Friday, February 19, 2021
There is a panel on Taxation and Tech at 11:15 am–12:45 pm ET today at the Inframarginalism and Internet virtual conference at Kentucky:
Taxation is an underexplored remedy for Big Tech and tech is an underexplored remedy for tax. Consider first concerns about Big Tech. Many tech firms barter with their customers, supplying services to customers in exchange for their data—or attention—instead of their cash. That has stymied antitrust, which has traditionally viewed monopoly power as the power profitably to increase a cash price. But tax knows barter, and can more clearly see the bartering of personal data for services as a regulable transaction. What is more, taxation would seem to address more directly than antitrust the root of concerns regarding Big Tech—concerns that Big Tech’s ability to extract rents contributes to inequality of wealth—while at the same avoiding the cost and inefficiencies associated with antitrust remedies like breakup.
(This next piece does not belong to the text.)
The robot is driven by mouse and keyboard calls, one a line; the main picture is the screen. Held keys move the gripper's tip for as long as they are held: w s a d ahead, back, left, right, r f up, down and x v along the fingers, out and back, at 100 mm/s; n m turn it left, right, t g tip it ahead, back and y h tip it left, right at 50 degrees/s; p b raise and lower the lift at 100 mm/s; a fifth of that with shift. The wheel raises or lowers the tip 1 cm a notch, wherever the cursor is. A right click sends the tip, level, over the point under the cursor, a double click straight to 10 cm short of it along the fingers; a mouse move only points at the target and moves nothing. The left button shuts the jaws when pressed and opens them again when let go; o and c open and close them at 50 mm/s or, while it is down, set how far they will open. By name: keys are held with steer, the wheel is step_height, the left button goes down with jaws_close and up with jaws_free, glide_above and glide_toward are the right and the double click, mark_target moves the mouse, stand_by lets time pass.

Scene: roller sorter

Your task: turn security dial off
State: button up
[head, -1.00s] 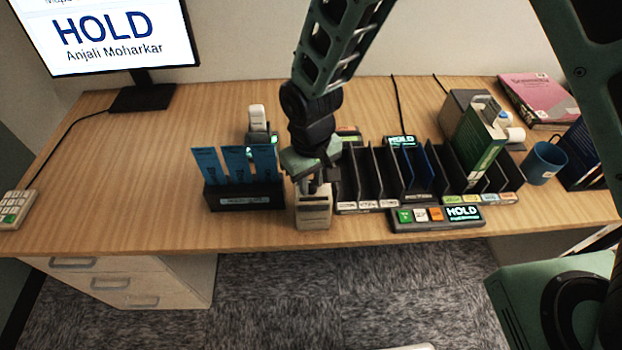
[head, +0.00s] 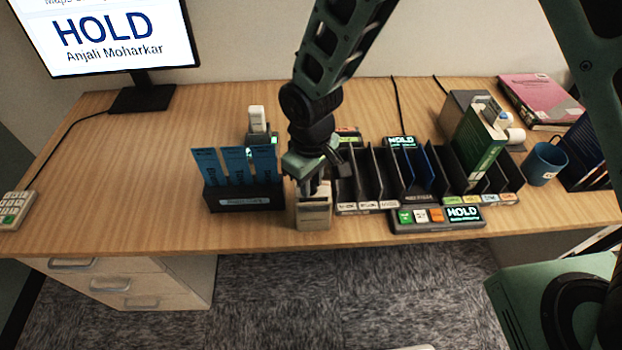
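My gripper (head: 311,188) points down over a small beige box-like device (head: 313,214) near the front edge of the desk. The fingertips are at the top of this device, and the gripper's body hides most of that top. I cannot see a dial clearly or tell whether the fingers are closed on anything. The device stands between the black holder with blue slips (head: 245,197) and the black slotted sorter (head: 371,208).
A control panel (head: 437,218) with coloured buttons and a HOLD display lies in front of the sorter. A green book (head: 478,146) stands in the sorter. A blue mug (head: 545,163) is at the right. The desk's left half is mostly clear. A monitor (head: 110,35) shows HOLD.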

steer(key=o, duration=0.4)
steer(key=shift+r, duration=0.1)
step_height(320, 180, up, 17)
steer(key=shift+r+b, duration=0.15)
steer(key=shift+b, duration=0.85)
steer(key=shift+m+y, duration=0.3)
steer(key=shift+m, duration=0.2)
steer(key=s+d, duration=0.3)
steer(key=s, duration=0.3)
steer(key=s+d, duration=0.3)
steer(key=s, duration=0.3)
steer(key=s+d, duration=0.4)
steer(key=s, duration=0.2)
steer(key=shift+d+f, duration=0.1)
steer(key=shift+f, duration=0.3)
Or does it? And what do the first civilizations, which arose to govern networks in a barter economy, have to teach us about the answer to this question? On the other side of the ledger, tech is swiftly making possible modes of taxation that were once merely theoretical abstractions. It is a small step from a world in which private firms know everything about you and use that information to impose private taxes on your every purchase to a world in which the government knows enough about your every purchase to replace (or supplement) the income tax system with a personalized consumption tax system. But should we do it?